» **Problem to work on**
Repeat every line exactly, keeping the pictures out of the copy.

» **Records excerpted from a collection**

•••

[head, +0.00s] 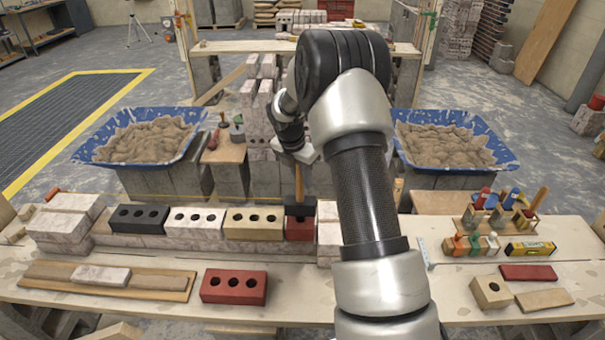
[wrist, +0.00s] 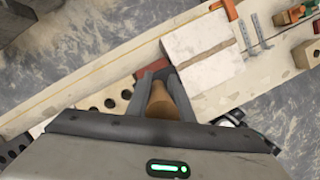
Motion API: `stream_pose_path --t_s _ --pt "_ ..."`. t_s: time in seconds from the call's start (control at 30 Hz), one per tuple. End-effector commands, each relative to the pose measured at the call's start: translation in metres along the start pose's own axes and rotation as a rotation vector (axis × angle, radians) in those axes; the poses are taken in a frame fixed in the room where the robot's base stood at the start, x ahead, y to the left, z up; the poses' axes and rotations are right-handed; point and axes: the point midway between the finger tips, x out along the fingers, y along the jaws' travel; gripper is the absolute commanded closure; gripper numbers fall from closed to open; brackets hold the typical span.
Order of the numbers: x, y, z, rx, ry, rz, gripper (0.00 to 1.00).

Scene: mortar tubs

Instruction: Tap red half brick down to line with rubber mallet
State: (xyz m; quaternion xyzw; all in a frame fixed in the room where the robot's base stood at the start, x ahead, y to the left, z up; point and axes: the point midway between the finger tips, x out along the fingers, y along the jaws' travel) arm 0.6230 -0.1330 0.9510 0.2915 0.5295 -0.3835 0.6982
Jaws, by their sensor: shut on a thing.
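The red half brick (head: 300,231) sits in the row of bricks, between the yellow three-hole brick (head: 254,223) and a pale block (head: 329,237) at its right. The rubber mallet has a wooden handle (head: 299,184) and a dark head (head: 300,208), which is over the top of the half brick. I cannot tell whether head and brick touch. My gripper (head: 304,156) is shut on the mallet handle, above the half brick. In the wrist view the handle (wrist: 162,104) stands between the fingers, and a red corner (wrist: 148,74) shows beyond them.
Black (head: 139,218) and white (head: 194,222) bricks continue the row leftward. A red three-hole brick (head: 233,286) lies on the bench in front. Two blue mortar tubs (head: 187,116) (head: 484,128) stand behind. A tool rack (head: 499,213) and loose bricks occupy the right.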

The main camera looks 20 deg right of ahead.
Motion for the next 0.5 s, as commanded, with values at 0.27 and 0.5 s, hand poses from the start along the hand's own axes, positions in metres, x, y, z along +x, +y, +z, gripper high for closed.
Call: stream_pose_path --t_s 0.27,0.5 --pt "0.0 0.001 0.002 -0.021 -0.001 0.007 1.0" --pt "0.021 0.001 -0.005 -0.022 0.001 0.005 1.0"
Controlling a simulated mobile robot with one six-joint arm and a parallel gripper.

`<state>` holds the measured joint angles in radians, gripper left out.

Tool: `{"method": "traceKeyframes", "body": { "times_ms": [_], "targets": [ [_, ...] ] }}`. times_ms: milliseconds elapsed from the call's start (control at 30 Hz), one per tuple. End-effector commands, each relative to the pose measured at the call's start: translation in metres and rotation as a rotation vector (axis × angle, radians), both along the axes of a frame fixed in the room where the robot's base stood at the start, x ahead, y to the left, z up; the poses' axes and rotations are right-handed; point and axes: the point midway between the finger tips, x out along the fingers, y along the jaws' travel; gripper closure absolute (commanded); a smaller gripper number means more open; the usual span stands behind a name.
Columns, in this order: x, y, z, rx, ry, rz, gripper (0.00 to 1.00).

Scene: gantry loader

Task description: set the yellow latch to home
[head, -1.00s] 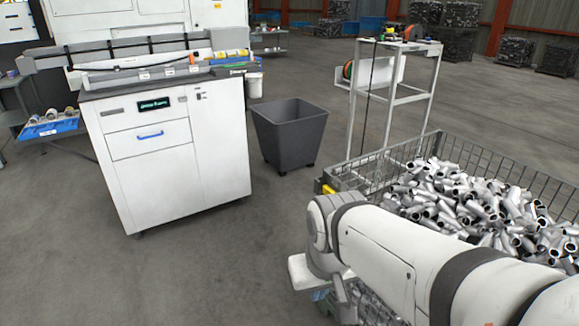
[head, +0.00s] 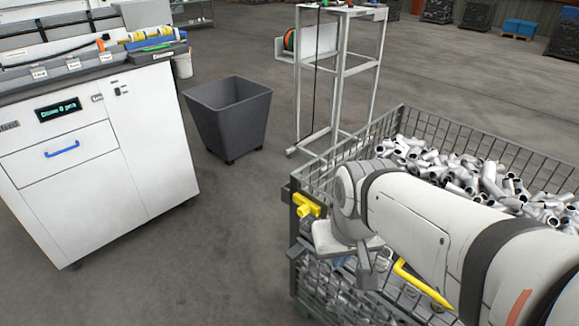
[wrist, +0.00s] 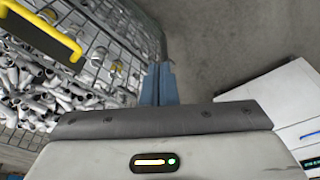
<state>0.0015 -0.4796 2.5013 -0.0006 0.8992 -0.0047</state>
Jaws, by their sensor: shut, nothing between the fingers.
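The yellow latch (head: 308,205) is a stubby T-shaped piece at the near-left top corner of the wire cage in the head view. A separate yellow bar (head: 420,284) shows on the front of the cage below my arm. In the wrist view a yellow bar (wrist: 42,32) crosses the upper left; I cannot tell whether it is the same one. My gripper (wrist: 158,84) has its blue fingers together and empty, beside the cage mesh. In the head view my arm's end is just right of the latch, and the fingertips cannot be made out.
The wire cage (head: 345,160) is heaped with grey pipe pieces (head: 470,172). A dark bin (head: 228,118) and a white cabinet (head: 75,180) with a blue handle stand left. A white rack (head: 338,75) stands behind the cage. Grey floor is clear between cabinet and cage.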

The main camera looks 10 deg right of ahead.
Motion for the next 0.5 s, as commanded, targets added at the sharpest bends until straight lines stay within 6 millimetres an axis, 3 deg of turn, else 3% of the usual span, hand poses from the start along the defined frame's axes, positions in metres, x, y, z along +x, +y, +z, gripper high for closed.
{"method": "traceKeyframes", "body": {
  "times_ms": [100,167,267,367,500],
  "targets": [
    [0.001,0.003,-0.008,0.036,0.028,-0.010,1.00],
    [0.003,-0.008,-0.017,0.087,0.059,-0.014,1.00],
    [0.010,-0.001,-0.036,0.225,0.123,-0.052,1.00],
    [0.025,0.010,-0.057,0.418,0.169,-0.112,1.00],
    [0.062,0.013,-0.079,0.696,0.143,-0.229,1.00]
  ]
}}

•••

» **Solution to this task**
[head, +0.00s] 
[wrist, +0.00s] 
Motion API: `stream_pose_path --t_s _ --pt "_ ..."`. t_s: time in seconds from the call's start (control at 30 Hz), one per tuple. End-effector commands, each relative to the pose measured at the call's start: translation in metres along the start pose's own axes and rotation as a rotation vector (axis × angle, radians) in those axes; the poses are taken in a frame fixed in the room where the robot's base stood at the start, x ahead, y to the left, z up; the poses' axes and rotations are right-handed; point and axes: the point midway between the finger tips, x out along the fingers, y along the jaws' travel; gripper is the absolute commanded closure; gripper numbers fall from closed to open; brackets hold the typical span.
Order of the numbers: x, y, z, rx, ry, rz, gripper (0.00 to 1.00).

Scene: mortar tubs

Instruction: Tap red half brick down to line with rubber mallet
State: (xyz m; quaternion xyzw; all in a frame fixed in the room where the robot's base stood at the start, x ahead, y to the left, z up; point and axes: the point midway between the finger tips, x out along the fingers, y along the jaws' travel) arm 0.6230 -0.1330 0.9510 0.2915 0.5295 -0.3835 0.6982
Jaws, by their sensor: shut on a thing.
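The red half brick (head: 300,231) sits in the row of bricks, between the yellow three-hole brick (head: 254,223) and a pale block (head: 329,237) at its right. The rubber mallet has a wooden handle (head: 299,184) and a dark head (head: 300,208), which is over the top of the half brick. I cannot tell whether head and brick touch. My gripper (head: 304,156) is shut on the mallet handle, above the half brick. In the wrist view the handle (wrist: 162,104) stands between the fingers, and a red corner (wrist: 148,74) shows beyond them.
Black (head: 139,218) and white (head: 194,222) bricks continue the row leftward. A red three-hole brick (head: 233,286) lies on the bench in front. Two blue mortar tubs (head: 187,116) (head: 484,128) stand behind. A tool rack (head: 499,213) and loose bricks occupy the right.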

The main camera looks 20 deg right of ahead.
Motion for the next 0.5 s, as commanded, with values at 0.27 and 0.5 s, hand poses from the start along the hand's own axes, positions in metres, x, y, z along +x, +y, +z, gripper high for closed.
Call: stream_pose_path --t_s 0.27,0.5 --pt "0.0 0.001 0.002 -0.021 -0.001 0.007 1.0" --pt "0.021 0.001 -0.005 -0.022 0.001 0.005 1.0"
Controlling a simulated mobile robot with one six-joint arm and a parallel gripper.

`<state>` holds the measured joint angles in radians, gripper left out.

Tool: `{"method": "traceKeyframes", "body": { "times_ms": [_], "targets": [ [_, ...] ] }}`. times_ms: milliseconds elapsed from the call's start (control at 30 Hz), one per tuple. End-effector commands, each relative to the pose measured at the call's start: translation in metres and rotation as a rotation vector (axis × angle, radians), both along the axes of a frame fixed in the room where the robot's base stood at the start, x ahead, y to the left, z up; the poses' axes and rotations are right-handed; point and axes: the point midway between the finger tips, x out along the fingers, y along the jaws' travel; gripper closure absolute (commanded); a smaller gripper number means more open; the usual span stands behind a name.
Columns, in this order: x, y, z, rx, ry, rz, gripper (0.00 to 1.00).

Scene: gantry loader

Task description: set the yellow latch to home
[head, -1.00s] 
[head, +0.00s] 
[wrist, +0.00s] 
<state>0.0015 -0.4796 2.5013 -0.0006 0.8992 -0.0047</state>
Jaws, by their sensor: shut, nothing between the fingers.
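The yellow latch (head: 308,205) is a stubby T-shaped piece at the near-left top corner of the wire cage in the head view. A separate yellow bar (head: 420,284) shows on the front of the cage below my arm. In the wrist view a yellow bar (wrist: 42,32) crosses the upper left; I cannot tell whether it is the same one. My gripper (wrist: 158,84) has its blue fingers together and empty, beside the cage mesh. In the head view my arm's end is just right of the latch, and the fingertips cannot be made out.
The wire cage (head: 345,160) is heaped with grey pipe pieces (head: 470,172). A dark bin (head: 228,118) and a white cabinet (head: 75,180) with a blue handle stand left. A white rack (head: 338,75) stands behind the cage. Grey floor is clear between cabinet and cage.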

The main camera looks 10 deg right of ahead.
Motion for the next 0.5 s, as commanded, targets added at the sharpest bends until straight lines stay within 6 millimetres an axis, 3 deg of turn, else 3% of the usual span, hand poses from the start along the defined frame's axes, positions in metres, x, y, z along +x, +y, +z, gripper high for closed.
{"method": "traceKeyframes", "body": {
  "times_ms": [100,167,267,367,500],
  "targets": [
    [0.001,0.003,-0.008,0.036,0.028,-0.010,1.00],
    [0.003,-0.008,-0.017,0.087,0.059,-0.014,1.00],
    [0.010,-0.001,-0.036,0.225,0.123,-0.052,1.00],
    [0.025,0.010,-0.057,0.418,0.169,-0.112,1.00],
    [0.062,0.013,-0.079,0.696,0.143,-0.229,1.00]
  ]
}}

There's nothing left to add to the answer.